---------- Stored data ----------
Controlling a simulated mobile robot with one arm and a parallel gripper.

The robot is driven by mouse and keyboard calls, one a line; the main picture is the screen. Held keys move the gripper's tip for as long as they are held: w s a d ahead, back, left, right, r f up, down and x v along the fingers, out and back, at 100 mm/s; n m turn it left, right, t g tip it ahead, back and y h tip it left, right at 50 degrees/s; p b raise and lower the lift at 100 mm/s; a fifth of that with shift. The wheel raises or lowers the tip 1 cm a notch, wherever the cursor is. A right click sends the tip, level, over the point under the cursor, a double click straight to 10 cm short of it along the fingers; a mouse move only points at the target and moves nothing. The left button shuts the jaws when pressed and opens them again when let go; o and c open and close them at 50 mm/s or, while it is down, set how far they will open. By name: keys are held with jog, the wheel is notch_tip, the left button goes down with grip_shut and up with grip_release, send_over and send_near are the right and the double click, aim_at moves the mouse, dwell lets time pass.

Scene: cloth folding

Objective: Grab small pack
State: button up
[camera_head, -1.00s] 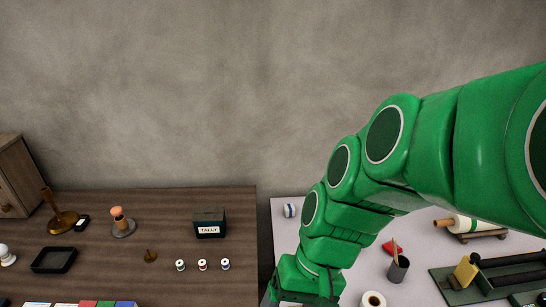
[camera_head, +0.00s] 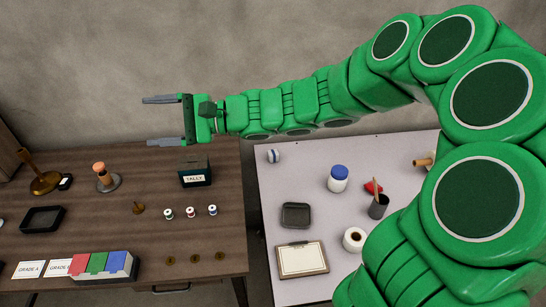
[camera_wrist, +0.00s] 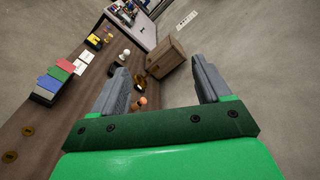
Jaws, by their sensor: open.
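My gripper (camera_head: 152,121) is open and empty. It is held in the air above the back of the dark wooden table, with its fingers pointing left. In the wrist view, my gripper (camera_wrist: 157,68) shows both fingers apart with nothing between them. I cannot tell for sure which thing is the small pack. A small black item with a pale label (camera_head: 65,182) lies beside the brass stand (camera_head: 45,181).
The wooden table also holds a black TALLY box (camera_head: 195,174), several thread spools (camera_head: 190,212), a wooden-handled stamp (camera_head: 106,178) and a black tray (camera_head: 42,219). The white table (camera_head: 300,178) at right carries a blue-lidded jar (camera_head: 338,179) and a clipboard (camera_head: 301,259).

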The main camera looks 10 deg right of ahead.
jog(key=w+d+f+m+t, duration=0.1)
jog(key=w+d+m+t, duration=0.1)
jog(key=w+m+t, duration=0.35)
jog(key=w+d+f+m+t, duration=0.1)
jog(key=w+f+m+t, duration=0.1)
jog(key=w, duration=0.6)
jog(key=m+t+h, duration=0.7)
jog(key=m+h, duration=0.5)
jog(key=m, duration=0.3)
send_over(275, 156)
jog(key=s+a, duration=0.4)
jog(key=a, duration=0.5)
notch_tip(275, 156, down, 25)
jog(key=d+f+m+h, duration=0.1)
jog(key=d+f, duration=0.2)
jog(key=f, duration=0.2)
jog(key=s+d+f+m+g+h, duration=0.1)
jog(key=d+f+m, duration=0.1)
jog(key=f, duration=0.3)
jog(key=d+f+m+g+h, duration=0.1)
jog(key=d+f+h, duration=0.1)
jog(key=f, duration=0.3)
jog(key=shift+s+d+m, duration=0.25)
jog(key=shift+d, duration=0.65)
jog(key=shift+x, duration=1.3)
----------
== What is needed ==
Exactly as written, give again every line from the one containing "State: button up" through the last line of the material, both included, with the pictures left out.

== Exercise output ==
State: button up
[camera_head, -1.00s] 
[camera_head, +0.00s] 
[camera_wrist, +0.00s] 
Jaws, by their sensor: open.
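My gripper (camera_head: 152,121) is open and empty. It is held in the air above the back of the dark wooden table, with its fingers pointing left. In the wrist view, my gripper (camera_wrist: 157,68) shows both fingers apart with nothing between them. I cannot tell for sure which thing is the small pack. A small black item with a pale label (camera_head: 65,182) lies beside the brass stand (camera_head: 45,181).
The wooden table also holds a black TALLY box (camera_head: 195,174), several thread spools (camera_head: 190,212), a wooden-handled stamp (camera_head: 106,178) and a black tray (camera_head: 42,219). The white table (camera_head: 300,178) at right carries a blue-lidded jar (camera_head: 338,179) and a clipboard (camera_head: 301,259).

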The main camera looks 10 deg right of ahead.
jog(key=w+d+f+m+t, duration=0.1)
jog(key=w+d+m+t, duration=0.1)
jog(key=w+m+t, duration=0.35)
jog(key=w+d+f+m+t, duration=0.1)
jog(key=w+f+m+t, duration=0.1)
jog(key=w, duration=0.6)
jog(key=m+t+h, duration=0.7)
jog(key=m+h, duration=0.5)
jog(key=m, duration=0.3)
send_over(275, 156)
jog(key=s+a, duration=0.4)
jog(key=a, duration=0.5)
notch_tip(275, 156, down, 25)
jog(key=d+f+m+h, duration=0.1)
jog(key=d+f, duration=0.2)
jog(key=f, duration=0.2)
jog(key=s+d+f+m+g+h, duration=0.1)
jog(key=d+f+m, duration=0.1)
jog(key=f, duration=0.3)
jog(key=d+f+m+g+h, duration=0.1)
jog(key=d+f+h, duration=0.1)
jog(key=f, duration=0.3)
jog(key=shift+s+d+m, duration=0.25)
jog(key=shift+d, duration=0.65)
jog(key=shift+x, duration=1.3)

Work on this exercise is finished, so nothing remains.